> _Entries from a robot dataset_

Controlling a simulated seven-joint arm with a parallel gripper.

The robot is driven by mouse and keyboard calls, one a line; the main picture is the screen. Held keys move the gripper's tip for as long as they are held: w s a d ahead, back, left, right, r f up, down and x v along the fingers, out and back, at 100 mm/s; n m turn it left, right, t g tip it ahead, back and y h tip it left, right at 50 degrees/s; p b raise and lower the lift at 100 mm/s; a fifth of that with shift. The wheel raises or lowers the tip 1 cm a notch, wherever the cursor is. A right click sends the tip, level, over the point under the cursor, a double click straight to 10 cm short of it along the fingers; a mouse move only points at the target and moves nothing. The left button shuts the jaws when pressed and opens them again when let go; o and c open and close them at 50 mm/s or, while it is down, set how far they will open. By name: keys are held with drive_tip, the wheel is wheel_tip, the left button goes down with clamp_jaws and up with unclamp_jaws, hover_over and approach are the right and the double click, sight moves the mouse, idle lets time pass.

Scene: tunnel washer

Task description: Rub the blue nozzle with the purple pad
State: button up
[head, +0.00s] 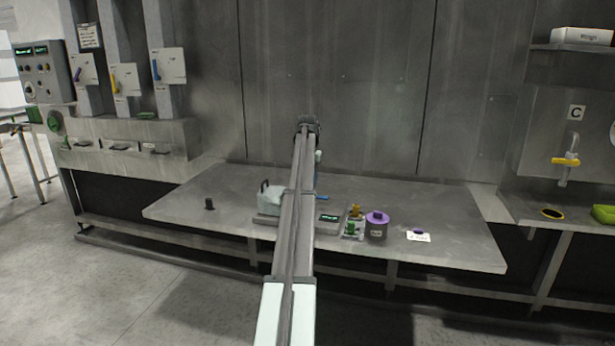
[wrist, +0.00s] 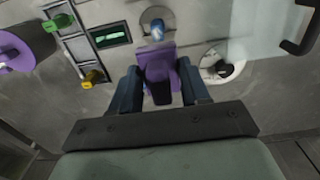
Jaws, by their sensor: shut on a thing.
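In the wrist view my gripper (wrist: 159,90) is shut on the purple pad (wrist: 158,66), a purple block held between its two dark fingers. The blue nozzle (wrist: 157,29) is just beyond the pad's far edge, in front of a grey round part. The pad and the nozzle look very close in the picture; I cannot tell whether they touch. A small blue bit (head: 322,197) shows just right of the arm and may be the nozzle.
A steel table (head: 450,240) carries a purple-lidded jar (head: 377,229), a rack with green and yellow pieces (head: 354,224), a green display (head: 328,217) and a pale container with a black handle (head: 270,199). The table's left part is mostly clear.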

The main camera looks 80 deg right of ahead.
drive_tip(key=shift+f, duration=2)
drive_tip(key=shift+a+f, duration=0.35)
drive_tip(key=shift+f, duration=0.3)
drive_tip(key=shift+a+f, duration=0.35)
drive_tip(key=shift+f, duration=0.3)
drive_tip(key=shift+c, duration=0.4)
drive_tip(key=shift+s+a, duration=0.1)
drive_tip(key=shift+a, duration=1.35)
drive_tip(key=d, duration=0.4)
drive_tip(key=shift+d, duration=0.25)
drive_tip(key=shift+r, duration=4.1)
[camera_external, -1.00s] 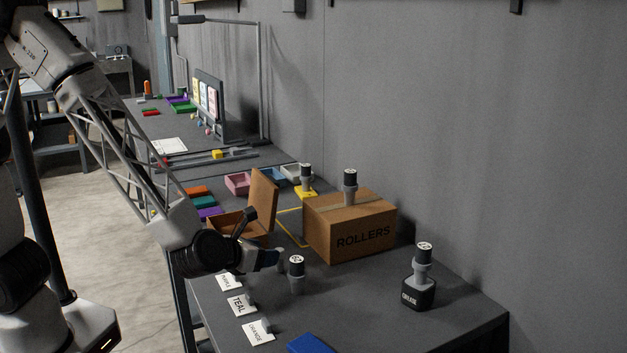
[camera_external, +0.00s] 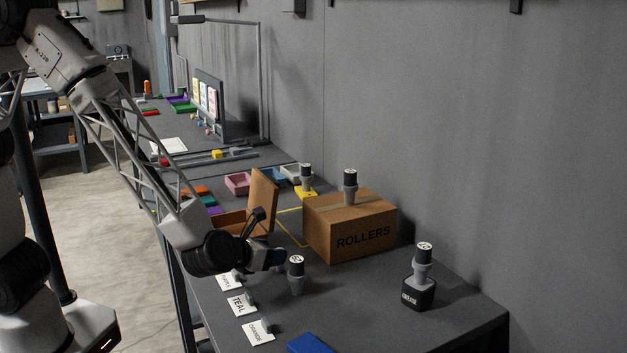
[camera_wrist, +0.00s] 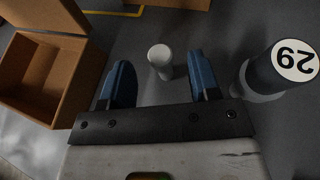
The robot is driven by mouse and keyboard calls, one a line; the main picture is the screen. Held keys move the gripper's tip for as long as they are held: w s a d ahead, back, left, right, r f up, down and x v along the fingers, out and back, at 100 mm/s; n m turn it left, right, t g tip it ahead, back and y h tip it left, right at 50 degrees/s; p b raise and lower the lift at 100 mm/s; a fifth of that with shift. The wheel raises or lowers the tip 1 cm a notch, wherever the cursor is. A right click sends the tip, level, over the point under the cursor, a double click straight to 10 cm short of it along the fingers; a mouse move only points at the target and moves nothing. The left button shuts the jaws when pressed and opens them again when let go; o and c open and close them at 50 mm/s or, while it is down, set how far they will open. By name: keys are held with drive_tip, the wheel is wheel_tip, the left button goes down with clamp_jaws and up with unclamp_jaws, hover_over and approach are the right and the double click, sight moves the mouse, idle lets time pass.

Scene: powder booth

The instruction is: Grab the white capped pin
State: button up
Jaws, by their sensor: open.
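The white capped pin (camera_wrist: 160,54) is a small upright cylinder with a pale round top in the wrist view. It shows in the gap between the two blue fingers of my gripper (camera_wrist: 160,66), near the level of their tips. Neither finger appears to touch it, and I cannot tell how far below the tips it is. My gripper is open and empty. In the external view my gripper (camera_external: 278,257) is low over the grey table, and I cannot make out the pin there.
A black-topped roller marked 29 (camera_wrist: 290,65) stands close to the right finger; it also shows in the external view (camera_external: 296,272). An open cardboard box (camera_wrist: 40,80) is at left. The ROLLERS box (camera_external: 350,228), another roller (camera_external: 422,262) and label cards (camera_external: 240,303) are nearby.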

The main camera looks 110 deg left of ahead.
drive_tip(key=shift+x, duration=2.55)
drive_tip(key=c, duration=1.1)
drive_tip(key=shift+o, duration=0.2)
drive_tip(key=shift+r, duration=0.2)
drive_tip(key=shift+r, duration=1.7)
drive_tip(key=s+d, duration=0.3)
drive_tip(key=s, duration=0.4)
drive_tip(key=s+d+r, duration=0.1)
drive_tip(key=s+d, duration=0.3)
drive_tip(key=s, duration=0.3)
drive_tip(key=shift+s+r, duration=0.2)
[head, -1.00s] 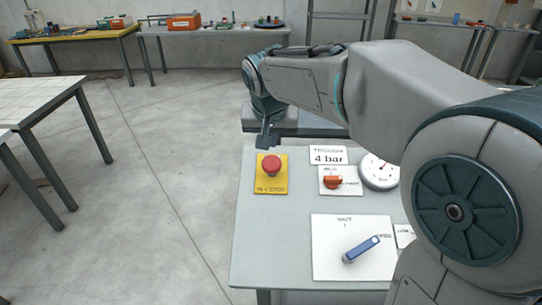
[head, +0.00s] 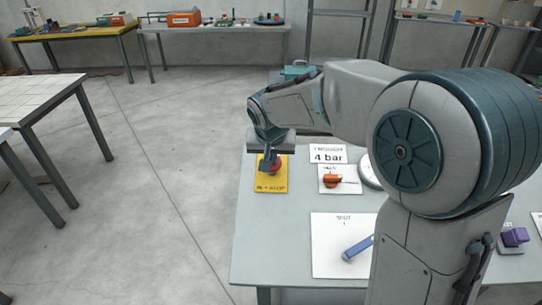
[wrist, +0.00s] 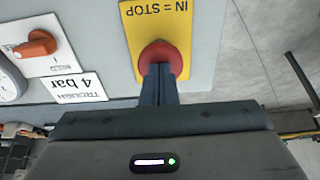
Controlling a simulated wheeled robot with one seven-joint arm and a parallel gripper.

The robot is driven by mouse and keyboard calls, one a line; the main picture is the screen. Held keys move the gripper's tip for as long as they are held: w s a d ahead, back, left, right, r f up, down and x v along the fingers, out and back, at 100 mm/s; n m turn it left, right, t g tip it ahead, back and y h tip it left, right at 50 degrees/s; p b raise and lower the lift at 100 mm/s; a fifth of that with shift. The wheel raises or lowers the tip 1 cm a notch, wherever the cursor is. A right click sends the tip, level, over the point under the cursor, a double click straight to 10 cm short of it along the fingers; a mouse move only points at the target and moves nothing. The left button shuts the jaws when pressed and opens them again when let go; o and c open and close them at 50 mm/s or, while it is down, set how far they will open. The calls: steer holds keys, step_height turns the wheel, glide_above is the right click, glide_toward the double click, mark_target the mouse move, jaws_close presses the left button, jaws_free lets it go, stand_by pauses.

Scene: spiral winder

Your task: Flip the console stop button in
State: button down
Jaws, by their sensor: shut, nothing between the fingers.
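The red mushroom stop button (head: 277,168) sits on a yellow plate (head: 271,184) at the far left of the grey console table. In the head view my gripper (head: 270,163) is in front of the button and hides part of it. In the wrist view the red button (wrist: 161,54) shows beyond my shut fingertips (wrist: 158,70), which overlap its near side. The yellow plate (wrist: 150,17) reads "IN = STOP". The fingers are together and empty. I cannot tell whether the tips touch the button or whether it is pushed in.
An orange knob (head: 332,180) on a white plate lies to the right of the button, by a "4 bar" sign (head: 328,154) and a partly hidden gauge (head: 369,172). A blue-handled lever (head: 358,248) lies nearer. Open floor lies left of the table.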

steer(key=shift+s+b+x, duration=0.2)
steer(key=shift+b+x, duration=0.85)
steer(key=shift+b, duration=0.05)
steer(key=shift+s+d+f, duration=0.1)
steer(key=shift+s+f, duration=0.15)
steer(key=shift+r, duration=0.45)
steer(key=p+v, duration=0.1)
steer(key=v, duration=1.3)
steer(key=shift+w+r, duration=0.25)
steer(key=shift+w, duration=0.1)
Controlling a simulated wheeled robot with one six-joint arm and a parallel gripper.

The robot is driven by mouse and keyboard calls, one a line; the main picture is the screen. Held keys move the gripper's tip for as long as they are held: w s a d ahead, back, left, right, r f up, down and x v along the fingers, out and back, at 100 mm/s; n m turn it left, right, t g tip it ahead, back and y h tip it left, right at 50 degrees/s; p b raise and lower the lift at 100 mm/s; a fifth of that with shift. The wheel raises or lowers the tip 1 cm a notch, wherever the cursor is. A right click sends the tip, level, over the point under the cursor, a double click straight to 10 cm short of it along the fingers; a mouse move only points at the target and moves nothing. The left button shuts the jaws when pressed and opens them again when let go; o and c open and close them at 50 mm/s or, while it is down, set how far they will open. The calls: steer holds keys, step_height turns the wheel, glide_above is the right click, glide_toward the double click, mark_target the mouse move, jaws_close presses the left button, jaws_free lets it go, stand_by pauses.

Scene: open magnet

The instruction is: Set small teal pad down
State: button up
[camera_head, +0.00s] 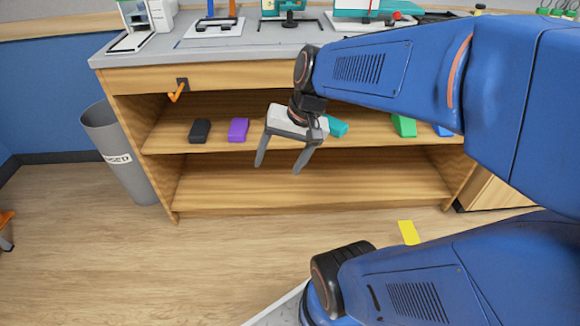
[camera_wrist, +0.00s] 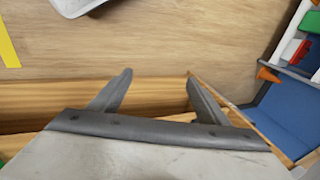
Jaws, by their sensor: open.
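The small teal pad (camera_head: 337,126) lies on the middle shelf of the wooden bench, just right of and behind my gripper in the head view. My gripper partly covers its left end. My gripper (camera_head: 278,168) is open and empty, with its two grey fingers pointing down in front of the shelves. In the wrist view the fingers of my gripper (camera_wrist: 157,82) stand apart with only floor and wood between them. The teal pad does not show in the wrist view.
On the same shelf (camera_head: 170,141) lie a black pad (camera_head: 200,131), a purple pad (camera_head: 238,130) and a green pad (camera_head: 404,126). A blue pad is partly hidden by my arm. A grey bin (camera_head: 120,150) stands left. A yellow piece (camera_head: 408,232) lies on the floor.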

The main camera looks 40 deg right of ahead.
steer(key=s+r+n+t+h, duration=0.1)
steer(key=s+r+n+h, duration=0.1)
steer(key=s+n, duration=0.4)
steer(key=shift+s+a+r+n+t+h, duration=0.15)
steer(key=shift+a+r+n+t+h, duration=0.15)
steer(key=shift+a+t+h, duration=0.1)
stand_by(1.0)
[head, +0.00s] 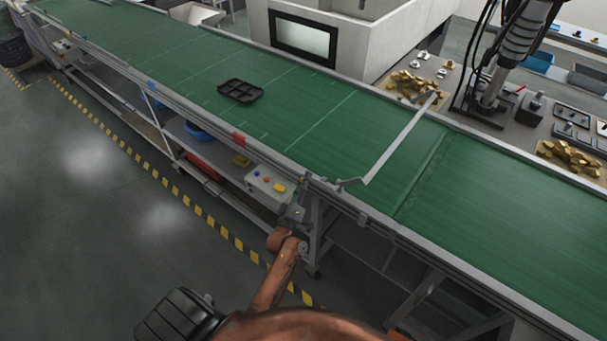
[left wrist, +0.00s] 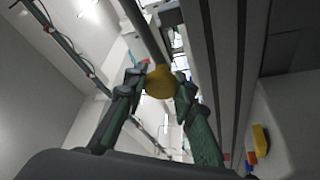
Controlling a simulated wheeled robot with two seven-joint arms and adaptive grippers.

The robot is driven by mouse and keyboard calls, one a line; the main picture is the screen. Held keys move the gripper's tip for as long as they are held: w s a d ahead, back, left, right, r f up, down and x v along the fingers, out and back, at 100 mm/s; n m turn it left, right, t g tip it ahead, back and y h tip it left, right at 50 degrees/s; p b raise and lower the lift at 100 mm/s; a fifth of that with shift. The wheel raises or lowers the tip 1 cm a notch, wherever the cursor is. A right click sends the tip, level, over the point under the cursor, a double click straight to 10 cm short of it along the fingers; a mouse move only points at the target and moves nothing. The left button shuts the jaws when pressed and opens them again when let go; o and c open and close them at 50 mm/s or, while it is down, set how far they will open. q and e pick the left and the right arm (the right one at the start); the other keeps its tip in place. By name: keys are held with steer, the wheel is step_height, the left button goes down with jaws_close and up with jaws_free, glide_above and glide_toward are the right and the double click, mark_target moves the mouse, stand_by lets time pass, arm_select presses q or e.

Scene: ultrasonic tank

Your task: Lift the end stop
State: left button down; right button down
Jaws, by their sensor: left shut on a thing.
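The end stop (head: 402,138) is a thin pale metal bar across the green conveyor belt, with a bent end at the near rail. I cannot tell whether it touches the belt. My left gripper (head: 297,207) is at the near side of the conveyor, beside the control box and left of the bar's near end. In the left wrist view, my left gripper (left wrist: 160,85) has its two fingers shut on a yellow knob (left wrist: 160,80) at the end of a grey rod (left wrist: 146,35). The rod's link to the bar is hidden. My right gripper is not in view.
A black divided tray (head: 240,91) lies on the belt (head: 300,105), upstream or downstream of the bar. A control box (head: 268,187) with coloured buttons hangs on the near side. Brass-coloured parts (head: 412,84) lie on the bench behind. The belt around the bar is clear.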

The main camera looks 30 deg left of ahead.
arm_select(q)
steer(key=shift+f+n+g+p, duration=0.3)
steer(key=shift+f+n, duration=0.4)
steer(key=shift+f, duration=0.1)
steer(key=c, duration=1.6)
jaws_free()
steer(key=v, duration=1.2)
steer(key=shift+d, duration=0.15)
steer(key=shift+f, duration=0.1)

> _Your objective_
Omit the pictures. Extract exactly the lines that begin with the one holding "The main camera looks 110 deg left of ahead." and end with the one holding "Controlling a simulated wheeled robot with one seven-joint", inclusive.

> _Task solution_
The main camera looks 110 deg left of ahead.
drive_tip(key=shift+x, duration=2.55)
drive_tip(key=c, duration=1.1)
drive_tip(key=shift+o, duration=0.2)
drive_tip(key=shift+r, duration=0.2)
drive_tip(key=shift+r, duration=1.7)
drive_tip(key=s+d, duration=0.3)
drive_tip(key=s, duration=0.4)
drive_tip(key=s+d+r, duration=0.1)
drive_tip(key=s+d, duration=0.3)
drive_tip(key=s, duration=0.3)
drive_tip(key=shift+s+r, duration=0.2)
[head, -1.00s] 
[head, +0.00s] 
[wrist, +0.00s] 
Controlling a simulated wheeled robot with one seven-joint arm and a parallel gripper.

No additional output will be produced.